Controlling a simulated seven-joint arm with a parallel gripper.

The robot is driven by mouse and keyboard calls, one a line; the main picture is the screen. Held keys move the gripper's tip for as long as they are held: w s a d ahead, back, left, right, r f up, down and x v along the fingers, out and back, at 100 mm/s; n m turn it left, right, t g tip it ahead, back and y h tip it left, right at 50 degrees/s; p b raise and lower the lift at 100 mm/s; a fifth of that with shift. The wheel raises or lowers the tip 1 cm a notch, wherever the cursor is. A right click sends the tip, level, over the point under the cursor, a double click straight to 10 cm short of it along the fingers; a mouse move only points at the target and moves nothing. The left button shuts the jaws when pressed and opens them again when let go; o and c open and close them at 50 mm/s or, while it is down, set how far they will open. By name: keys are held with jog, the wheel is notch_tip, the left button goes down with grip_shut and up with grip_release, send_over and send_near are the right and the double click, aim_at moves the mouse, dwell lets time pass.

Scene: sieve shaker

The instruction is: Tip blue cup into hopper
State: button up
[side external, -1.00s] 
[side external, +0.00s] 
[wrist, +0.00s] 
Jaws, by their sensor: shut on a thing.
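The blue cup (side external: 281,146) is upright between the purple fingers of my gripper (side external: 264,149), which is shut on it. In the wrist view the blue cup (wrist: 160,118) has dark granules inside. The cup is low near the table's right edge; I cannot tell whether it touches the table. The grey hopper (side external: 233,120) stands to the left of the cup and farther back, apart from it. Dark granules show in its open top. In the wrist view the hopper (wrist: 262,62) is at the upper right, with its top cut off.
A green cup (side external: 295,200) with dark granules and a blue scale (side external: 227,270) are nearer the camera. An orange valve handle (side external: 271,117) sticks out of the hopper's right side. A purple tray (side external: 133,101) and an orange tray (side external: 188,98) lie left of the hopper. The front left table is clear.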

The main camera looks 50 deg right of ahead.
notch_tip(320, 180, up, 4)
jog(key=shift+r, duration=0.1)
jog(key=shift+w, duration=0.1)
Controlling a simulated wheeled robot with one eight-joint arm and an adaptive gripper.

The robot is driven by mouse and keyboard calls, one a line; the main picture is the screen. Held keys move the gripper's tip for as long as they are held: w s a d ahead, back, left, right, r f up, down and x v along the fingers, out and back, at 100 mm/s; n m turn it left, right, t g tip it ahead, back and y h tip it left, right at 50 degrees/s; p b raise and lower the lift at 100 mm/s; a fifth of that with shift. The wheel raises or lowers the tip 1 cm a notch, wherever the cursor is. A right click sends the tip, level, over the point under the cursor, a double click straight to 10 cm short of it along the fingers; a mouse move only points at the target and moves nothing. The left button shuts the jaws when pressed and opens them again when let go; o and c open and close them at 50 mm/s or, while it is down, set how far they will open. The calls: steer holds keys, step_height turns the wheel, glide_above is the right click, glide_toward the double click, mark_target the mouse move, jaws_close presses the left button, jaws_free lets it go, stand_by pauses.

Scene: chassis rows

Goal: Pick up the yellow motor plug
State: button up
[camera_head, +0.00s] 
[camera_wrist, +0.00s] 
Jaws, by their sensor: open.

------------------------

Directions for this task
Repeat exactly the lines running from the one with "[side external, -1.00s]" through the one with "Controlling a simulated wheeled", both included.

The solution
[side external, -1.00s] 
[side external, +0.00s] 
[wrist, +0.00s] 
Jaws, by their sensor: shut on a thing.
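The blue cup (side external: 281,146) is upright between the purple fingers of my gripper (side external: 264,149), which is shut on it. In the wrist view the blue cup (wrist: 160,118) has dark granules inside. The cup is low near the table's right edge; I cannot tell whether it touches the table. The grey hopper (side external: 233,120) stands to the left of the cup and farther back, apart from it. Dark granules show in its open top. In the wrist view the hopper (wrist: 262,62) is at the upper right, with its top cut off.
A green cup (side external: 295,200) with dark granules and a blue scale (side external: 227,270) are nearer the camera. An orange valve handle (side external: 271,117) sticks out of the hopper's right side. A purple tray (side external: 133,101) and an orange tray (side external: 188,98) lie left of the hopper. The front left table is clear.

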The main camera looks 50 deg right of ahead.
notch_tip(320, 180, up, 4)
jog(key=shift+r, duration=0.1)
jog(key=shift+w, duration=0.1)
Controlling a simulated wheeled robot with one eight-joint arm and an adaptive gripper.

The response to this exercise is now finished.